STATED PROBLEM> All entries are to be given again verbatim.

EXERCISE INPUTS>

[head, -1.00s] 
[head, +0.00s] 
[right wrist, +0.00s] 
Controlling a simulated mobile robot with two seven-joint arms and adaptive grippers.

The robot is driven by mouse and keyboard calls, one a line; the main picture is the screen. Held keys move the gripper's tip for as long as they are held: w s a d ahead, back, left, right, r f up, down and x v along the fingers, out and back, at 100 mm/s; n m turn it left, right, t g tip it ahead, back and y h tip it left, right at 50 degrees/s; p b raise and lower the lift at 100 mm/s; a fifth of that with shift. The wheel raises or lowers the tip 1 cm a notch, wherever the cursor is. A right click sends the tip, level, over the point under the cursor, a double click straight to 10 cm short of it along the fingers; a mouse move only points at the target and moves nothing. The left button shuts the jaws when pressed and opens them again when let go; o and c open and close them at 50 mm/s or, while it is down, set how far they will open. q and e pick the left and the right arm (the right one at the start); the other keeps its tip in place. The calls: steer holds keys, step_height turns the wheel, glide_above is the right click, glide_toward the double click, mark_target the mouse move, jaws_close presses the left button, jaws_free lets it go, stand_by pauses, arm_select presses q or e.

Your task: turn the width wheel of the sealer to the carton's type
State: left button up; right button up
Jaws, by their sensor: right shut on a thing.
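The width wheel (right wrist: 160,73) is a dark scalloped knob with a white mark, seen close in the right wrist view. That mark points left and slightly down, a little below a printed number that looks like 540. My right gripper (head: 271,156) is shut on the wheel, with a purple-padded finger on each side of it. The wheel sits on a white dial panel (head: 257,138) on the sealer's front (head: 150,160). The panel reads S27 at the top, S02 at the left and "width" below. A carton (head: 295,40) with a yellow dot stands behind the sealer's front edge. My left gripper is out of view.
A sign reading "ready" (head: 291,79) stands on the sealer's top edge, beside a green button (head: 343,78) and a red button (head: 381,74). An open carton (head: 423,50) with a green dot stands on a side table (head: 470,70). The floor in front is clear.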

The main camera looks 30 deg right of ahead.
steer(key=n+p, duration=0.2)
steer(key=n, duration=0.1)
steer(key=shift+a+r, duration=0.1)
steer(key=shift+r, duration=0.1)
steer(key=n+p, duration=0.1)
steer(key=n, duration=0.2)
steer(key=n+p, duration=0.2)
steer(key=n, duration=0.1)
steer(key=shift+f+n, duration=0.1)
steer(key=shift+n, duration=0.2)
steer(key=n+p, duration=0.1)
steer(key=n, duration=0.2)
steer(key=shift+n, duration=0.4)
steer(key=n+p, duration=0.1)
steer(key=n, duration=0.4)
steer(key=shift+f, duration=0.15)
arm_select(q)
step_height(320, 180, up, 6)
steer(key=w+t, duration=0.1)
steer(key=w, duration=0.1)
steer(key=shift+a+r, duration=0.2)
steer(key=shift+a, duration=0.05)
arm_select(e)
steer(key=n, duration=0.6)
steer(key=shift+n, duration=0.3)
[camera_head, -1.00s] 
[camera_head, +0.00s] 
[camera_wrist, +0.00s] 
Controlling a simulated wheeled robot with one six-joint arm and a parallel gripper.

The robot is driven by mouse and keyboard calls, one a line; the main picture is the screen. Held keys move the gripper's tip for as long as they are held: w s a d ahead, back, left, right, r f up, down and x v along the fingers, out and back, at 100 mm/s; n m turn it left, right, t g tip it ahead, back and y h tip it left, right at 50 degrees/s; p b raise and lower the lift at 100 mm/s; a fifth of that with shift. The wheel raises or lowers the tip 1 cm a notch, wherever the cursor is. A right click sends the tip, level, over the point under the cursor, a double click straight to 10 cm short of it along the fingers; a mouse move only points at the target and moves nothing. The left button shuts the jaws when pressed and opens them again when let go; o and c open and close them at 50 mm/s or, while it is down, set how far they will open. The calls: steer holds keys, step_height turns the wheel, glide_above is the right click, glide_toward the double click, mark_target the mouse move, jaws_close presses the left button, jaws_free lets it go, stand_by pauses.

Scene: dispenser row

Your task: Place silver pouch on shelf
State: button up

FINISHED TASK>
[head, -1.00s] 
[head, +0.00s] 
[right wrist, +0.00s] 
Controlling a simulated mobile robot with two seven-joint arms and adaptive grippers.

The robot is driven by mouse and keyboard calls, one a line; the main picture is the screen. Held keys move the gripper's tip for as long as they are held: w s a d ahead, back, left, right, r f up, down and x v along the fingers, out and back, at 100 mm/s; n m turn it left, right, t g tip it ahead, back and y h tip it left, right at 50 degrees/s; p b raise and lower the lift at 100 mm/s; a fifth of that with shift. The wheel raises or lowers the tip 1 cm a notch, wherever the cursor is. A right click sends the tip, level, over the point under the cursor, a double click straight to 10 cm short of it along the fingers; a mouse move only points at the target and moves nothing. The left button shuts the jaws when pressed and opens them again when let go; o and c open and close them at 50 mm/s or, while it is down, set how far they will open. q and e pick the left and the right arm (the right one at the start); the other keeps its tip in place. The calls: steer holds keys, step_height turns the wheel, glide_above is the right click, glide_toward the double click, mark_target the mouse move, jaws_close presses the left button, jaws_free lets it go, stand_by pauses, arm_select presses q or e.

Your task: turn the width wheel of the sealer to the carton's type
State: left button up; right button up
Jaws, by their sensor: right shut on a thing.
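The width wheel (right wrist: 160,73) is a dark scalloped knob with a white mark, seen close in the right wrist view. That mark points left and slightly down, a little below a printed number that looks like 540. My right gripper (head: 271,156) is shut on the wheel, with a purple-padded finger on each side of it. The wheel sits on a white dial panel (head: 257,138) on the sealer's front (head: 150,160). The panel reads S27 at the top, S02 at the left and "width" below. A carton (head: 295,40) with a yellow dot stands behind the sealer's front edge. My left gripper is out of view.
A sign reading "ready" (head: 291,79) stands on the sealer's top edge, beside a green button (head: 343,78) and a red button (head: 381,74). An open carton (head: 423,50) with a green dot stands on a side table (head: 470,70). The floor in front is clear.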

The main camera looks 30 deg right of ahead.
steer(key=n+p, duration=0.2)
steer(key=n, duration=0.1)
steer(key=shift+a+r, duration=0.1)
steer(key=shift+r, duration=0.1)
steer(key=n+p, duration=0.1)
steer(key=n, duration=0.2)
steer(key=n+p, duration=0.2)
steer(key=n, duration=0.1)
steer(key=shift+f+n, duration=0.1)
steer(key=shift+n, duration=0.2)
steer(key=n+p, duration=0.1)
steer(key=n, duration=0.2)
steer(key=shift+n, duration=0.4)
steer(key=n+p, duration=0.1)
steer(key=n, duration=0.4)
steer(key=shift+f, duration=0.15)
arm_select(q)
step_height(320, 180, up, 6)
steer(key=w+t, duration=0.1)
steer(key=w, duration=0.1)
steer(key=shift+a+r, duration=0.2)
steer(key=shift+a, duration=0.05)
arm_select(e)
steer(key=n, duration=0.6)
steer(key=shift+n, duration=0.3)
[camera_head, -1.00s] 
[camera_head, +0.00s] 
[camera_wrist, +0.00s] 
Controlling a simulated wheeled robot with one six-joint arm and a parallel gripper.

The robot is driven by mouse and keyboard calls, one a line; the main picture is the screen. Held keys move the gripper's tip for as long as they are held: w s a d ahead, back, left, right, r f up, down and x v along the fingers, out and back, at 100 mm/s; n m turn it left, right, t g tip it ahead, back and y h tip it left, right at 50 degrees/s; p b raise and lower the lift at 100 mm/s; a fifth of that with shift. The wheel raises or lowers the tip 1 cm a notch, wherever the cursor is. A right click sends the tip, level, over the point under the cursor, a double click straight to 10 cm short of it along the fingers; a mouse move only points at the target and moves nothing. The left button shuts the jaws when pressed and opens them again when let go; o and c open and close them at 50 mm/s or, while it is down, set how far they will open. The calls: steer holds keys, step_height turns the wheel, glide_above is the right click, glide_toward the double click, mark_target the mouse move, jaws_close presses the left button, jaws_free lets it go, stand_by pauses.

Scene: dispenser row

Your task: Place silver pouch on shelf
State: button up

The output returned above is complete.